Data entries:
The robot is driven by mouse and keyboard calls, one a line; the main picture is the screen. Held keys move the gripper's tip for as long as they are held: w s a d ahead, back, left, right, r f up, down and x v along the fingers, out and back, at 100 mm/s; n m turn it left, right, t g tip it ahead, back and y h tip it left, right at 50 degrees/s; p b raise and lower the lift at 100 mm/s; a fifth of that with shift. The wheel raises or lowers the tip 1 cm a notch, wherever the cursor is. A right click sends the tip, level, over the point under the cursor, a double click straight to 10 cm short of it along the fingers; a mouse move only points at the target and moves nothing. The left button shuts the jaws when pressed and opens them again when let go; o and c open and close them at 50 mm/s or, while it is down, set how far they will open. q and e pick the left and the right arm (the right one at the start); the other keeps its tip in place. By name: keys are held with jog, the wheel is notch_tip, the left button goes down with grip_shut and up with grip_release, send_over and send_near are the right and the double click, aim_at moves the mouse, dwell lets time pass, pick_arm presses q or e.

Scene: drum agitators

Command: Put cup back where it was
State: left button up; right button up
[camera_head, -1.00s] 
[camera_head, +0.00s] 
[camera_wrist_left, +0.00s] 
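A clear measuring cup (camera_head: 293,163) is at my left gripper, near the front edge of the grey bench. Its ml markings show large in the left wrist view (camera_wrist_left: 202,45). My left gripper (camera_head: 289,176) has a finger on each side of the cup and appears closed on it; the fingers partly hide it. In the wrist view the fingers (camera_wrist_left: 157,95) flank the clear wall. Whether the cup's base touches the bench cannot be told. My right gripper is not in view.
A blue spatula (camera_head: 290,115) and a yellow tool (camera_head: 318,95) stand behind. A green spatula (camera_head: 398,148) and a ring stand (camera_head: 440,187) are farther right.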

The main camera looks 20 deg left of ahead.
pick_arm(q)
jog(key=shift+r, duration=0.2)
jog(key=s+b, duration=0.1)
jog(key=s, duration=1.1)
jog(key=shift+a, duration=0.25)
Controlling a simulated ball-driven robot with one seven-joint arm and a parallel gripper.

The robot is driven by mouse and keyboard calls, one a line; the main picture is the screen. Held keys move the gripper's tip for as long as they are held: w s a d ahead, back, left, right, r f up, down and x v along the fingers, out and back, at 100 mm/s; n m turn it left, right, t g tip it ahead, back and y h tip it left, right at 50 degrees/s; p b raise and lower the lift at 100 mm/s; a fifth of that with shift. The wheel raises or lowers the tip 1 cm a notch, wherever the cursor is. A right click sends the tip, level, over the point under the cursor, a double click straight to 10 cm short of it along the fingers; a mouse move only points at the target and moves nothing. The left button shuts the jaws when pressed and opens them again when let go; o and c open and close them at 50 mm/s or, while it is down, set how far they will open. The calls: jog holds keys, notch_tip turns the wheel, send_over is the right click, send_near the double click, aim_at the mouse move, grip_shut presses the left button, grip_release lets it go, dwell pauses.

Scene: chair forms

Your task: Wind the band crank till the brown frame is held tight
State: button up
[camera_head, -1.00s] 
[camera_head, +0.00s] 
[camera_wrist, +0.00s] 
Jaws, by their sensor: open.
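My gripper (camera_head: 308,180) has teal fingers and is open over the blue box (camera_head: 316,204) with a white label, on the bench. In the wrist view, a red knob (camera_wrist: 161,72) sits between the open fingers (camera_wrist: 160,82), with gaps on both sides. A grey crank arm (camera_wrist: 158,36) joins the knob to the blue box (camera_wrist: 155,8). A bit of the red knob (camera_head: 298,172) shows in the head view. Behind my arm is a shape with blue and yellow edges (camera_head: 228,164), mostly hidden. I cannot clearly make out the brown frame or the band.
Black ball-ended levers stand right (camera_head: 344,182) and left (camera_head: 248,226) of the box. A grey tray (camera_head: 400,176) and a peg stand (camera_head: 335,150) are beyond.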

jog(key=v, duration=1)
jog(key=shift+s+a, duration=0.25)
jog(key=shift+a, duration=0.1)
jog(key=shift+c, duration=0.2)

WHAT YOU SHOULD DO:
Track down every line of the material containing the string "Scene", and copy it.

CORRECT ANSWER:
Scene: drum agitators
Scene: chair forms

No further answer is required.